──────── Data ────────

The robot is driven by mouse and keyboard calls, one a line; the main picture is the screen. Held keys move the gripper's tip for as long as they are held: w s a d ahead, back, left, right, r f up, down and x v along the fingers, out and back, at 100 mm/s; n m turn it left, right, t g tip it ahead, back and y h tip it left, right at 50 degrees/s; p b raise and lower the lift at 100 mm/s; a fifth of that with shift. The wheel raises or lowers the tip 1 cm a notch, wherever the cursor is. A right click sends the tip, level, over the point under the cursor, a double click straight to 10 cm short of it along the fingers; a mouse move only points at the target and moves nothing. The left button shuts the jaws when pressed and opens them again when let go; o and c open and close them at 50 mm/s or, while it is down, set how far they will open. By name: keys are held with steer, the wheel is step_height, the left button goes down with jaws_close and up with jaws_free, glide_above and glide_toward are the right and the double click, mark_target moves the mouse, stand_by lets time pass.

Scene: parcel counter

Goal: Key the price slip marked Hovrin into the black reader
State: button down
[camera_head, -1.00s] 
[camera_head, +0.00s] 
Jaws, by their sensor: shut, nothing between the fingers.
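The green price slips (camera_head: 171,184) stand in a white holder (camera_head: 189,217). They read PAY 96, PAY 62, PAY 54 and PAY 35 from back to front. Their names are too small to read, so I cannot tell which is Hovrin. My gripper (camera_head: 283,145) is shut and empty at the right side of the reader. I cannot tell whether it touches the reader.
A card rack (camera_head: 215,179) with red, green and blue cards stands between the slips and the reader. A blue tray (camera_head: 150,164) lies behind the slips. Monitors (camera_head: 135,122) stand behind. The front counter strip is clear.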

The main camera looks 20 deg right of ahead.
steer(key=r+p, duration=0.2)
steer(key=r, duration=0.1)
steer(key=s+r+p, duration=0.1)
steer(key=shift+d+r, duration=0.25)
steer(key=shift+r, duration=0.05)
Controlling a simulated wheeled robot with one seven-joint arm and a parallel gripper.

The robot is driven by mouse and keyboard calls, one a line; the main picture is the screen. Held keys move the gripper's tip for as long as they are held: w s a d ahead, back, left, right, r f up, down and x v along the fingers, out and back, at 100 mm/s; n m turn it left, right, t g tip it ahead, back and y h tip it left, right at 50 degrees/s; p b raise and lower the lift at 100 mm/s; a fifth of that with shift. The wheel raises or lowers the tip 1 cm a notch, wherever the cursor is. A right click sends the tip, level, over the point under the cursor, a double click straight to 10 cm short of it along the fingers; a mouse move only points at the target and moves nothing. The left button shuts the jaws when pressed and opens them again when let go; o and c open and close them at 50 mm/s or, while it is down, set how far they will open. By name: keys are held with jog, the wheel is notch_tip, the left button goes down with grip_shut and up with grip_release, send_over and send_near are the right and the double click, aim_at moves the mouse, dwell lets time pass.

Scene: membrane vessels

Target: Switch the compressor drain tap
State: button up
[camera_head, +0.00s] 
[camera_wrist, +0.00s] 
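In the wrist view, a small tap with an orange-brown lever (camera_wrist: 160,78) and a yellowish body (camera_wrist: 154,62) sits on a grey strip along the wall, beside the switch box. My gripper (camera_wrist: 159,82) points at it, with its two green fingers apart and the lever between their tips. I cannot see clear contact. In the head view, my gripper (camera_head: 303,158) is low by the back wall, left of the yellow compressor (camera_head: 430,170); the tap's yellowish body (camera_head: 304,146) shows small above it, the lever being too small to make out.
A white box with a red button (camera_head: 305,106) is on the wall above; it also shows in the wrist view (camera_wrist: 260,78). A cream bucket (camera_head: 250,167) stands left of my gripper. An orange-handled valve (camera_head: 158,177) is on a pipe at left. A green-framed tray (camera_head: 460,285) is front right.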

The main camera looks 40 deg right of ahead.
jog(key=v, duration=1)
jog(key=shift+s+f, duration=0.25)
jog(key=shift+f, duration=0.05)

────────

- [Objective]
Will you return exactly the lines above from the one with "The main camera looks 20 deg right of ahead." down to the one with "Controlling a simulated", counting both as part of the range?

- [Result for this task]
The main camera looks 20 deg right of ahead.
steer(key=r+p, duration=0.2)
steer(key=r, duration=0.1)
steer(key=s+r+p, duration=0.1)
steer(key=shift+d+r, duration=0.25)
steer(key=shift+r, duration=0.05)
Controlling a simulated wheeled robot with one seven-joint arm and a parallel gripper.

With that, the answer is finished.